Reaching out to the people in a college’s neighborhoods will require modest investments in initiatives that engage high school students in their early years and that invite their teachers to partner with college faculty. By offering a performance-validated degree option, area businesses can confidently hire graduates who have a high prospect of success, and families can be reassured that their children will be able to land well-paying jobs and create meaningful careers, along with the intellectual benefits of a college education.

Our democratic way of life, our embrace of the universal rights of human beings and the survival of our planet cannot remain the exclusive province of a highly educated and culturally sequestered gentility if we are to withstand the onslaught of populist, authoritarian ideologues and their exploitation of working-class and poor people.

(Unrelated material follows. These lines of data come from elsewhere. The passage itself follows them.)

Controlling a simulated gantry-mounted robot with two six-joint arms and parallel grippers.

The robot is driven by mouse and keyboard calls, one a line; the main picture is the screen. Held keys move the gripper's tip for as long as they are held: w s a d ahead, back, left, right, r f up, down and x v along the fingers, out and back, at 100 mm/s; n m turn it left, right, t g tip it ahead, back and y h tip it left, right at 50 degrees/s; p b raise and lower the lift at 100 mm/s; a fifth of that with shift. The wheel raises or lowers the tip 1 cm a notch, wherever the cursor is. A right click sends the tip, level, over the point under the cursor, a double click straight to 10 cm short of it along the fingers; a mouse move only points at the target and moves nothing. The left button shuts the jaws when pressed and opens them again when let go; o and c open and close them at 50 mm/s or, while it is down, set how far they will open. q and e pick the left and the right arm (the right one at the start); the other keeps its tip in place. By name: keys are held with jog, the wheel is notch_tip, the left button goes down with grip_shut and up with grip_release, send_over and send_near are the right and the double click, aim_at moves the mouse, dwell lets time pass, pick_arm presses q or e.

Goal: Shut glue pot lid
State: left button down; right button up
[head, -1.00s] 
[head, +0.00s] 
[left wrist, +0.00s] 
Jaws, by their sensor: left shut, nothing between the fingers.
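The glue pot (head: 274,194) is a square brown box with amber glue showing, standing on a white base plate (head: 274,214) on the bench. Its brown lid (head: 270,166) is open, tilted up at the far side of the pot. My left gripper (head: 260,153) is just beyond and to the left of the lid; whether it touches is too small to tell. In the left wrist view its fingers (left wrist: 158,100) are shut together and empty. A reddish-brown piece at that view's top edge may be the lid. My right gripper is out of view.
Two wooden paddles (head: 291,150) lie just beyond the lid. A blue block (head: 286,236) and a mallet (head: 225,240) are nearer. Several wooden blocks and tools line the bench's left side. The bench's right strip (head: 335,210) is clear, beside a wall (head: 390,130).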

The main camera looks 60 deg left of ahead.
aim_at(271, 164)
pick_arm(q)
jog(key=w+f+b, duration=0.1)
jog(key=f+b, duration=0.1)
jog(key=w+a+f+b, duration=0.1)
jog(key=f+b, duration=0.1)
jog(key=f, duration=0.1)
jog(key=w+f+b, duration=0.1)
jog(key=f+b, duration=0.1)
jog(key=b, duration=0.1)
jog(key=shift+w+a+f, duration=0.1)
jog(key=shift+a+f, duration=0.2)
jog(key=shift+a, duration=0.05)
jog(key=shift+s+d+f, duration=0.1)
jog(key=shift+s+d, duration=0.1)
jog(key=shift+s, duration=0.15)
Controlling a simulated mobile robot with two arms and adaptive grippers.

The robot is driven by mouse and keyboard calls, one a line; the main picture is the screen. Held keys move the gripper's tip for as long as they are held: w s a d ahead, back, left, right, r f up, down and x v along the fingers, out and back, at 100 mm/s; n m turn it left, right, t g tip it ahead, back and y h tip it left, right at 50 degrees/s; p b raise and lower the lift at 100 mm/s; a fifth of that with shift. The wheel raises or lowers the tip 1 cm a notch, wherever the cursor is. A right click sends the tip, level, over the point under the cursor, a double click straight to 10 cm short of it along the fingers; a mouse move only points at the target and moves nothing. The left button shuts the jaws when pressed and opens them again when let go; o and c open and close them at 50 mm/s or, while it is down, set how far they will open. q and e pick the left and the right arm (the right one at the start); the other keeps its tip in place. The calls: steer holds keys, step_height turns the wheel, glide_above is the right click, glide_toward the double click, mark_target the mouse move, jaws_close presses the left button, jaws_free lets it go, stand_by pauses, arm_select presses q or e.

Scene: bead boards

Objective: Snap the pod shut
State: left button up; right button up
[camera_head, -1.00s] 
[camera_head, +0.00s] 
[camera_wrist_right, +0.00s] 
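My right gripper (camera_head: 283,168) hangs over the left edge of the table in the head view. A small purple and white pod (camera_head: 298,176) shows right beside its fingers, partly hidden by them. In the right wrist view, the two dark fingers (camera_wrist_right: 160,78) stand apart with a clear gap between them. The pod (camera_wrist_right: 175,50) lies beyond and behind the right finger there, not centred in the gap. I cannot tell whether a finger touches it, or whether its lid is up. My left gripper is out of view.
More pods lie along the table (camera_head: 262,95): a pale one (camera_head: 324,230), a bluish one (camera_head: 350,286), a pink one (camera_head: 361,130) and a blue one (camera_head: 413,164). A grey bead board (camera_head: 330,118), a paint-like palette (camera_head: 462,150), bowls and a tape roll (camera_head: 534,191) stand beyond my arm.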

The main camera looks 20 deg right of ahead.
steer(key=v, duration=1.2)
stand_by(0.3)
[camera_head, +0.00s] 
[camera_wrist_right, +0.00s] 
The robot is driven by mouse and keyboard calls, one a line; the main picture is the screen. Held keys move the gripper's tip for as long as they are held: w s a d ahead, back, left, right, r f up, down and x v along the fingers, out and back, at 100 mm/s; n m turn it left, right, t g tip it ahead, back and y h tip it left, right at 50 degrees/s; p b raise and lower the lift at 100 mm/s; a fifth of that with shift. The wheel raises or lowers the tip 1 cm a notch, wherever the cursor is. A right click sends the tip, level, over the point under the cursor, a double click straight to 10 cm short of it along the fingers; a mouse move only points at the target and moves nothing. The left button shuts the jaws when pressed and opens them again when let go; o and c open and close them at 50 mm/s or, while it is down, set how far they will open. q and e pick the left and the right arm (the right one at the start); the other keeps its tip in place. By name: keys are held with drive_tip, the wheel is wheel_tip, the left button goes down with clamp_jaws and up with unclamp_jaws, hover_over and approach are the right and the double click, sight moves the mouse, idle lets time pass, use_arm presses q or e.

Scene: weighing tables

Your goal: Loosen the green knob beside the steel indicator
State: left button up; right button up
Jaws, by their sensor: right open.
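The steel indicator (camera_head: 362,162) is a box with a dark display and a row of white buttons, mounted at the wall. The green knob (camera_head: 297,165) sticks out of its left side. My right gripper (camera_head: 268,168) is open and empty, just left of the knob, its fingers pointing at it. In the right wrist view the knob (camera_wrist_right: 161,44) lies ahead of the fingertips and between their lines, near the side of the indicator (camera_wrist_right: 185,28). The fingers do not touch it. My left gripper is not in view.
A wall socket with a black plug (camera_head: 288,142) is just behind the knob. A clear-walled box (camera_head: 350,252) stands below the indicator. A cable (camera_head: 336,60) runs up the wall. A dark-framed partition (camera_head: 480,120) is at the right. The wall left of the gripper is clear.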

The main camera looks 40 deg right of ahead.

We must counter with a democratic way of living that is itself populist in its embrace of universal human aspirations for dignity, respect and inclusion amid an evolving global economy and a social media explosion.

It is to our small liberal arts colleges that our diverse communities should look for a mutual renaissance of social, economic and cultural uplift -- but only if our liberal arts colleges can shift their gaze and their abundant intellectual powers to better serve their neighbors.